In a stationary stochastic process, the joint distribution of data points is time invariant (i.e., mean and variance doesn’t change over time). The autocovariances and autocorrelations are the measures of linear temporal dependence in a covariance stationary stochastic process, known as autocorrelation function (ACF). The ACF revels the interrelationships within a time series or correlation between all pairs of data points that are exactly same steps apart.
In a strictly stationary or covariance stationary stochastic process no assumption is made about the strength of dependence between random data points in the sequence. The strength of dependence between random points in a stochastic process diminishes the farther apart they become. This diminishing dependence assumption is captured by the concept of ergodicity. A stochastic process is ergodic if any two collections of random points partitioned far apart in the sequence.
An important class of linear time series models is the family of Autoregressive Integrated Moving Average (ARIMA) models, proposed by Box and Jenkins (1976). It assumes that the current value can depend only on the past values of the time series itself or on past values of some error term.
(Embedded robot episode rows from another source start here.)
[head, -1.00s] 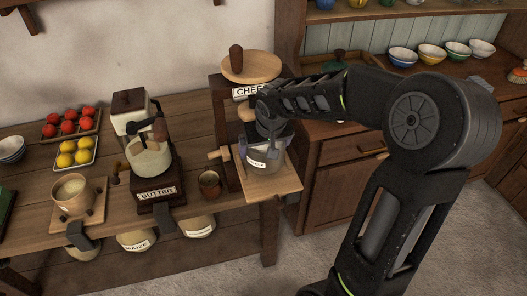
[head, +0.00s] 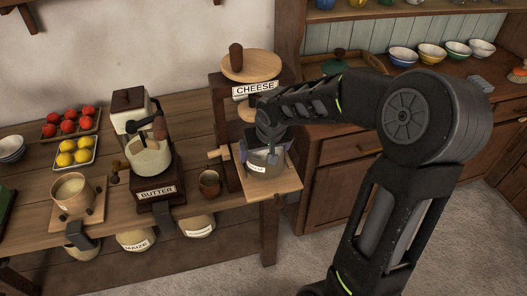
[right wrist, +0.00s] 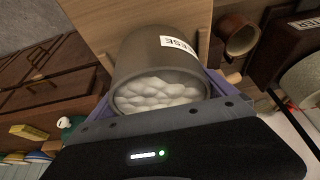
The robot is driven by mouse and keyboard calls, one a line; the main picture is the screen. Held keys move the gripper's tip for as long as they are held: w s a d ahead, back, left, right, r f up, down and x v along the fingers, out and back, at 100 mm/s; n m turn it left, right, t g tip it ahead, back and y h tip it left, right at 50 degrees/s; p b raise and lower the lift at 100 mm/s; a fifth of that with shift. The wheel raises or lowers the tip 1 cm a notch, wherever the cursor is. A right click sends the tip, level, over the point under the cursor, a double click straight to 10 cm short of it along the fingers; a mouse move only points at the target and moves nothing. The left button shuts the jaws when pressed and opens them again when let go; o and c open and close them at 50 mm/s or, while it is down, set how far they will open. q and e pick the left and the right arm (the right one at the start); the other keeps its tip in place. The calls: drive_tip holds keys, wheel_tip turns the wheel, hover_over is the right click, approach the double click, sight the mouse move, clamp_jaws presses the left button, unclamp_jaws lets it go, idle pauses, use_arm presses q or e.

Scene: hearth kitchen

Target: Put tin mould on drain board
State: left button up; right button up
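The tin mould (head: 266,163) is a grey can with a white label, upright at the cheese press. In the right wrist view the tin mould (right wrist: 150,62) reads CHEESE and is full of white lumps. My right gripper (right wrist: 158,100) has a purple-padded finger at each side of the can and is shut on it. The drain board (head: 284,188) is the pale wooden board at the front of the press; it also shows in the right wrist view (right wrist: 92,22). The can stands over it; I cannot tell whether its bottom touches. My left gripper is in neither current view.
The cheese press (head: 255,88) stands behind the can, with a wooden handle at its left. A brown cup (head: 209,183) and the butter churn (head: 153,160) are to the left. A cabinet (head: 345,165) with bowls on top stands at the right.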

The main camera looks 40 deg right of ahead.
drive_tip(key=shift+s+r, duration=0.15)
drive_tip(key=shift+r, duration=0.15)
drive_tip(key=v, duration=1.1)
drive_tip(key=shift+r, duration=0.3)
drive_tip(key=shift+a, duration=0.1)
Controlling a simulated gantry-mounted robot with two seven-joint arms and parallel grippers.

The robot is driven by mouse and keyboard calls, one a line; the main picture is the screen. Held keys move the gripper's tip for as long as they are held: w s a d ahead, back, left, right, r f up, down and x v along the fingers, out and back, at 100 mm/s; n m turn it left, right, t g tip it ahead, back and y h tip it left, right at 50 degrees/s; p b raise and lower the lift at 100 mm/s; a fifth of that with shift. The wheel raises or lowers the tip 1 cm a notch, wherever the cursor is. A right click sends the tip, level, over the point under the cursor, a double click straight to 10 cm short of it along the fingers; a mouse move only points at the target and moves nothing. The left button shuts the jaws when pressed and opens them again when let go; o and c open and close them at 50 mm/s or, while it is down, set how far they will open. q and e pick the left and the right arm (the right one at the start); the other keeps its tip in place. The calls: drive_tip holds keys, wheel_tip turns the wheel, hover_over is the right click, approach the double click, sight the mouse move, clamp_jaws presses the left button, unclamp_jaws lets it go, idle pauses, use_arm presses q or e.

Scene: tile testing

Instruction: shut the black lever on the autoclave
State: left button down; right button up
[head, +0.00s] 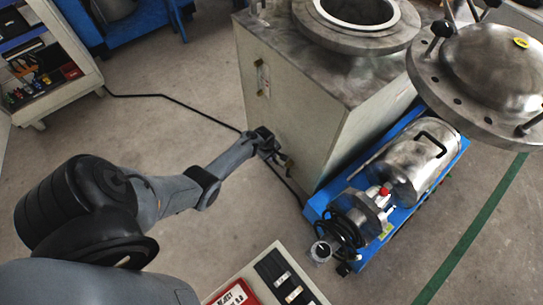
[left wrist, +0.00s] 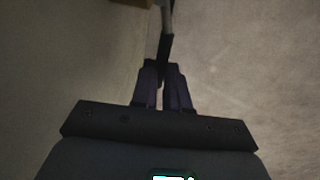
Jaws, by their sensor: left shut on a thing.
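The autoclave (head: 290,120) is a large grey box with a round open mouth on top. Its domed metal lid (head: 490,75) is swung open to the right. My left gripper (head: 272,150) is at the lower part of the box's left side face. In the left wrist view my left gripper (left wrist: 164,75) has its fingers close together on the dark end of a thin bar, which looks like the black lever (left wrist: 165,46). The bar's upper part is grey. In the head view the gripper mostly hides the lever. My right gripper is not in view.
A blue base with a metal cylinder (head: 412,160) and a motor stands right of the autoclave. A black cable (head: 165,97) runs over the floor. A shelf with tools (head: 45,75) stands at left, a case (head: 270,280) at the bottom. The floor between is mostly clear.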

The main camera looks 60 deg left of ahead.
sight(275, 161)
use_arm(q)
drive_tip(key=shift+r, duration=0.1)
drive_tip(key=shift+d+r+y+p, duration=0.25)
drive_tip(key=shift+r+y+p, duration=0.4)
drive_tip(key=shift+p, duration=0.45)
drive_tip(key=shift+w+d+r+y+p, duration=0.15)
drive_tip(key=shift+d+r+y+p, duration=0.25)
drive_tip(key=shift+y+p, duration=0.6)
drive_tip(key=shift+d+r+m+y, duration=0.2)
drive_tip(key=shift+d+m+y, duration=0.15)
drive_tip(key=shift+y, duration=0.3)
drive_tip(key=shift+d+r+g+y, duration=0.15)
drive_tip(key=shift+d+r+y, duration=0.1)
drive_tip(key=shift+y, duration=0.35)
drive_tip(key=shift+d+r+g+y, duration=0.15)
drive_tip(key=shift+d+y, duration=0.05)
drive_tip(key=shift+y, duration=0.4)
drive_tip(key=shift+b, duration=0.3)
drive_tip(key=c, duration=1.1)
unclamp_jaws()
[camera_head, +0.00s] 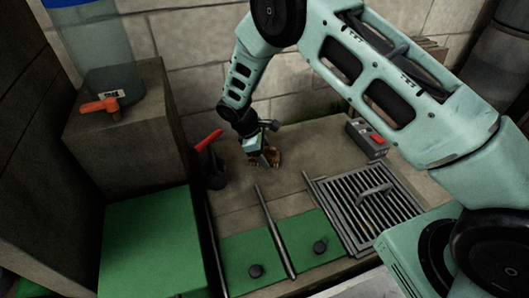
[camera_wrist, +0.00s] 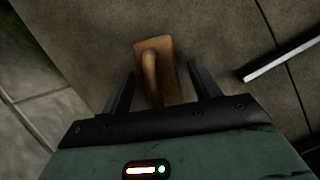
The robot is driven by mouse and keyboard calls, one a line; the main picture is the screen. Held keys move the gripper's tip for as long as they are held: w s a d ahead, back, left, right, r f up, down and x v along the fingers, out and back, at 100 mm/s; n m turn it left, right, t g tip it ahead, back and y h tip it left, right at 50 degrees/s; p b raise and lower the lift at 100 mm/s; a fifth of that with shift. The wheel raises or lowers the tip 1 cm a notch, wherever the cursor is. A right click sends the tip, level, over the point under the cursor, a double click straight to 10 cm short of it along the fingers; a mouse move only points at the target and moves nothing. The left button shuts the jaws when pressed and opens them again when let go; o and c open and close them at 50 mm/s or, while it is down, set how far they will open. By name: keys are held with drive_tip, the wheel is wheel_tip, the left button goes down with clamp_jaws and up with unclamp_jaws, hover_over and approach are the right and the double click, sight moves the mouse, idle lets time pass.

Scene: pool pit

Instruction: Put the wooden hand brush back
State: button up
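The wooden hand brush (camera_wrist: 168,82) lies on the concrete floor in the wrist view, a tan block with a raised, rounded wooden handle. In the head view it is a small brown shape (camera_head: 276,158) at my gripper, partly hidden by it. My gripper (camera_wrist: 160,70) is open, with one finger on each side of the brush's near end and a gap to both. In the head view my gripper (camera_head: 263,155) points down by the brush. I cannot tell the exact height of the fingers above the floor.
A black item with a red handle (camera_head: 208,140) stands left of my gripper. Green panels (camera_head: 305,230) with black knobs and a dark bar (camera_head: 275,230) lie in front. A concrete block (camera_head: 130,140) rises left.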

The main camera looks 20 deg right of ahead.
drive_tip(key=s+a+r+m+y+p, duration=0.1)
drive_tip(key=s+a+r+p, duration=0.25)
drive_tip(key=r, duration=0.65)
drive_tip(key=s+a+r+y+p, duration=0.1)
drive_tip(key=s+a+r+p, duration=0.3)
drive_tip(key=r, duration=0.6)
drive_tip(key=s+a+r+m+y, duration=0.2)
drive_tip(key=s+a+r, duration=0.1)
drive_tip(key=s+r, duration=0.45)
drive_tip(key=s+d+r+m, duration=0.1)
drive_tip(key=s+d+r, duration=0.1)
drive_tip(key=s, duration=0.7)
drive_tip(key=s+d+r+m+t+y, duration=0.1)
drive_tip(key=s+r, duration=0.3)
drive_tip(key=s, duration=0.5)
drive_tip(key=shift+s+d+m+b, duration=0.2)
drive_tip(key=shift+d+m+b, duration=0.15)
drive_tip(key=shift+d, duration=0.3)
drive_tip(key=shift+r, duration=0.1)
Moving average models are simple covariance stationary and ergodic time series models that can capture a wide variety of autocorrelation patterns. To create a covariance stationary and ergodic stochastic process in which yt and yt minus 1 are correlated but Yt and yt minus j are not correlated for j less than 1, where the time dependence in the process only lasts for one period. These processes can be created using the first order moving average (MA (1)) model. The moving average parameter, theta determines the sign and magnitude of the correlation between yt and yt minus 1. Clearly, if theta equals to 0 then yt exhibits no time dependence.
The presence of autocorrelation is one indication that an ARIMA model could be used to model the time series. From ACF plot, one can count number of significant autocorrelations, which is a useful estimate for the number of moving averages (MA) coefficients in the model. The plot for wfc shows only one MA coefficient will be required.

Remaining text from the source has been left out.